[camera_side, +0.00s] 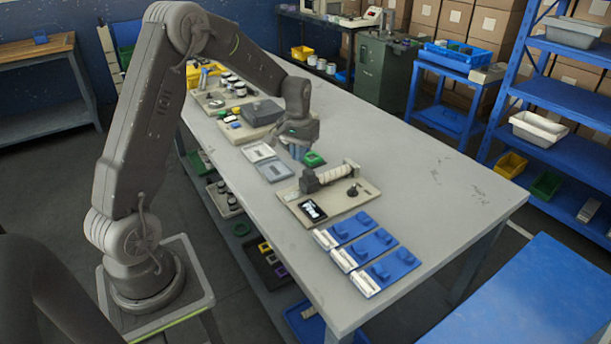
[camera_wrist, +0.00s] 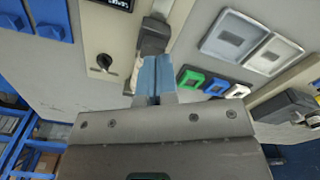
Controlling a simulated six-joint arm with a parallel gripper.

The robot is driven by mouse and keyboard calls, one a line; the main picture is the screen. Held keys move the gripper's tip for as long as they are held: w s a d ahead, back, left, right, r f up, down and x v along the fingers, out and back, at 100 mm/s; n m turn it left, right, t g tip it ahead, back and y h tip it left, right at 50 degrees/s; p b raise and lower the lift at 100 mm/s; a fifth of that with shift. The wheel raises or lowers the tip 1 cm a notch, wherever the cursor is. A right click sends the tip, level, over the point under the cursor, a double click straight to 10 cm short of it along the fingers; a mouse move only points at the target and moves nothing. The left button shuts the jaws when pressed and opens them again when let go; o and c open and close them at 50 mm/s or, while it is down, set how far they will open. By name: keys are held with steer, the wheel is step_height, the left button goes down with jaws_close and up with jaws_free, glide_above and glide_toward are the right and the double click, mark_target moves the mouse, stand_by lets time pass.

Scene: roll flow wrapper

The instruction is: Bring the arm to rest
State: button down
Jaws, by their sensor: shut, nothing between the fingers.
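My gripper (camera_side: 297,152) hangs over the worktable (camera_side: 430,165), beside the green frame and behind the wrapper station. In the wrist view my gripper (camera_wrist: 157,78) has its two blue fingers together, with nothing seen between them. The wrapper station is a beige plate (camera_side: 370,199) with a white roll (camera_side: 333,174), a dark end block (camera_side: 309,181), a black knob (camera_side: 353,190) and a lit display (camera_side: 312,209). In the wrist view the fingers overlap the dark block (camera_wrist: 153,38) in the picture; I cannot tell the gap.
An open pale case (camera_side: 272,171) and a green frame (camera_side: 314,159) lie close to the gripper. Blue (camera_wrist: 215,87) and white (camera_wrist: 237,91) frames show in the wrist view. Several blue trays (camera_side: 375,244) lie at the near end. The table's right side is clear.

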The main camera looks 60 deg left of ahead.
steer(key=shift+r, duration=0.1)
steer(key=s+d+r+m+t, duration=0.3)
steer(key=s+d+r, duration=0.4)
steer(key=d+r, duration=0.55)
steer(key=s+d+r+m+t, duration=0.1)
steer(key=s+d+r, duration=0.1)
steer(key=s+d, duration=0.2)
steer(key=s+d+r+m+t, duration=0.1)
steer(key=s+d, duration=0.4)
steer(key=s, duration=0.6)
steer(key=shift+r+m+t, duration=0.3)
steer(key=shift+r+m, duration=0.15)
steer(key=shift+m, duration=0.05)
• • • • •
• Problem details: Please reproduce the listing exactly from its opening line through the line that contains "State: button down", both included, with all pictures omitted.

• Task answer:
[camera_side, +0.00s] 
[camera_wrist, +0.00s] 
Controlling a simulated six-joint arm with a parallel gripper.

The robot is driven by mouse and keyboard calls, one a line; the main picture is the screen. Held keys move the gripper's tip for as long as they are held: w s a d ahead, back, left, right, r f up, down and x v along the fingers, out and back, at 100 mm/s; n m turn it left, right, t g tip it ahead, back and y h tip it left, right at 50 degrees/s; p b raise and lower the lift at 100 mm/s; a fifth of that with shift. The wheel raises or lowers the tip 1 cm a notch, wherever the cursor is. A right click sends the tip, level, over the point under the cursor, a double click straight to 10 cm short of it along the fingers; a mouse move only points at the target and moves nothing. The left button shuts the jaws when pressed and opens them again when let go; o and c open and close them at 50 mm/s or, while it is down, set how far they will open. By name: keys are held with steer, the wheel is step_height, the left button goes down with jaws_close and up with jaws_free, glide_above and glide_toward are the right and the double click, mark_target moves the mouse, stand_by lets time pass.

Scene: roll flow wrapper

The instruction is: Bring the arm to rest
State: button down

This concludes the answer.